When asked for their top three priorities, the Chennai voters said that traffic congestion, water and air pollution and noise pollution were the top priorities.
The table below gives the percentage of people who said that the issue was one of the top three priorities for them. So 48.08% of voters said that traffic congestion was one of the top three priorities for them, 34.84% of voters said that for water and air pollution, and 33.73% for noise pollution.
Clearly they show that issues of traffic and pollution are the top priorities for them. About 83% of voters gave one of these three as their top priority.
Better employment opportunities, lower food prices and facility for cyclists and pedestrians were also among the top priorities.

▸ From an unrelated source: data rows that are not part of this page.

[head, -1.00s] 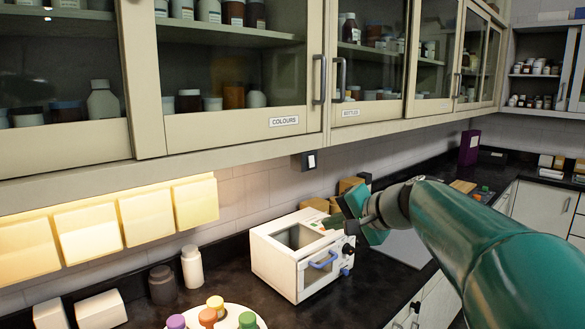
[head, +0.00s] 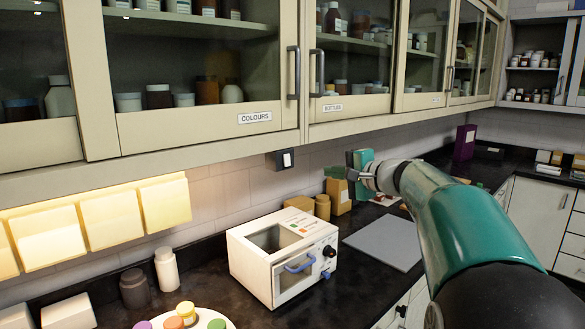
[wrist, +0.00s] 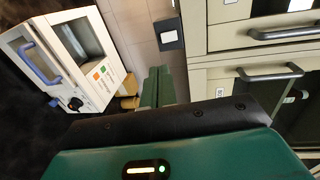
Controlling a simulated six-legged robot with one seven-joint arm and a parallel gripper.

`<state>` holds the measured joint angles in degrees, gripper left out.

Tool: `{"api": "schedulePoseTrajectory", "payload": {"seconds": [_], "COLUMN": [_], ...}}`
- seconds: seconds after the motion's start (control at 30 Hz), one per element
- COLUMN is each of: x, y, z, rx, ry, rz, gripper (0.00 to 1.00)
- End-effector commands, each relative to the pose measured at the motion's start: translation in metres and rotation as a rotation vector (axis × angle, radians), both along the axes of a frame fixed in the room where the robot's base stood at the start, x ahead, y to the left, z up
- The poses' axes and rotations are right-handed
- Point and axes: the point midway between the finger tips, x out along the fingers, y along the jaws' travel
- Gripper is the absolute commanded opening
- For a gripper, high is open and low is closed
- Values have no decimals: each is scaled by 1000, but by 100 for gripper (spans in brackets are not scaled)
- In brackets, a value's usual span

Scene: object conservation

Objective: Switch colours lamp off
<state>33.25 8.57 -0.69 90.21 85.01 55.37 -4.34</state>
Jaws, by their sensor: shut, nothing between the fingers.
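The lamp glow (head: 95,221) under the COLOURS cabinet lights the wall and pale panels at left, so the lamp is on. A small dark switch box with a white rocker (head: 288,160) hangs under the cabinet, right of the COLOURS label (head: 255,117). The switch also shows in the wrist view (wrist: 168,34), beyond and above the fingertips. My gripper (head: 336,173) is shut and empty, to the right of the switch and slightly lower, apart from it. Its green fingers show side by side in the wrist view (wrist: 158,72).
A white oven-like device (head: 283,255) with a blue handle stands on the dark counter below the switch. Tan containers (head: 322,206) stand behind it. A grey board (head: 385,240) lies to the right. The cabinet's lower edge overhangs the wall.

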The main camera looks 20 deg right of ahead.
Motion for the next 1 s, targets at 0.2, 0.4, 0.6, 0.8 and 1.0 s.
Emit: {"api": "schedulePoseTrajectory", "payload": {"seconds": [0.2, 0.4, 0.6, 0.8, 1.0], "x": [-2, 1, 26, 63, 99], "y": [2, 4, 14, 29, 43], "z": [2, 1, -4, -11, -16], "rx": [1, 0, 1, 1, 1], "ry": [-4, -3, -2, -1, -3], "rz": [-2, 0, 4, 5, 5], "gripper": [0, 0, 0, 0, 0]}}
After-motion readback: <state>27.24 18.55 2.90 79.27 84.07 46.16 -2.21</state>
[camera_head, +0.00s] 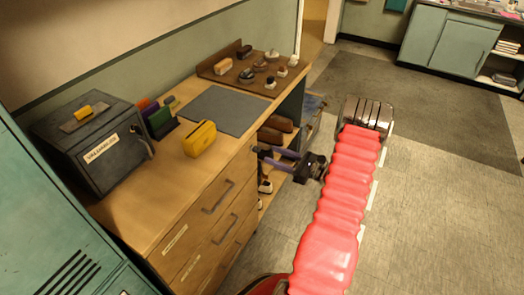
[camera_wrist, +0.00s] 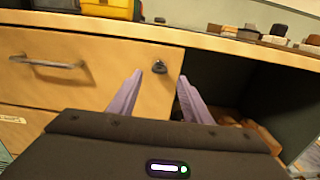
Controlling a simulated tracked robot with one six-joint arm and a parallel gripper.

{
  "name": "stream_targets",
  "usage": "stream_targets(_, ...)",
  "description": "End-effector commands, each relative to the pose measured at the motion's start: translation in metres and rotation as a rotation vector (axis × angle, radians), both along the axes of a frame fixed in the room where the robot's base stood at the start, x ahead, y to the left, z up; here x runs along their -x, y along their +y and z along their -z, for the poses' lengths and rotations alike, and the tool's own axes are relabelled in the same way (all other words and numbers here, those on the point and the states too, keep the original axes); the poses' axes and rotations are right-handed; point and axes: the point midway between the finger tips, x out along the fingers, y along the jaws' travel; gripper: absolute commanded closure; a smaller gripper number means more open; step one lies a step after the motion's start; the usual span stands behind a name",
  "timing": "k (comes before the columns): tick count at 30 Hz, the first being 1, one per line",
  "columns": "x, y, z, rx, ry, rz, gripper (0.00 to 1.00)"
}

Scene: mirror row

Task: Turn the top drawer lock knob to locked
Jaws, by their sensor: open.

It is also interesting to note what issues were not priorities for them. For instance reservation for jobs, education, terrorism, strong military, corruption, were not top priorities.
Performance rating of government
Among the worst rated performance was on traffic congestion and pollution. These unfortunately are among the top three priorities for the people. There were a total of 25 issues for which they gave priorities and then rated government’s performance. Thus for the top three priorities, traffic congestion was ranked 24th and noise pollution was ranked 21st out of 25, better employment opportunities 12th, and drinking water 23rd . So high priority issues for voters had very bad performance.
If voters expect good performance from the government, they are likely to be disappointed. In democracy as played out today, one party has to merely defeat the other party, not necessarily deliver good governance. To win they seem to resort to freebies for voters rather than deliver good governance.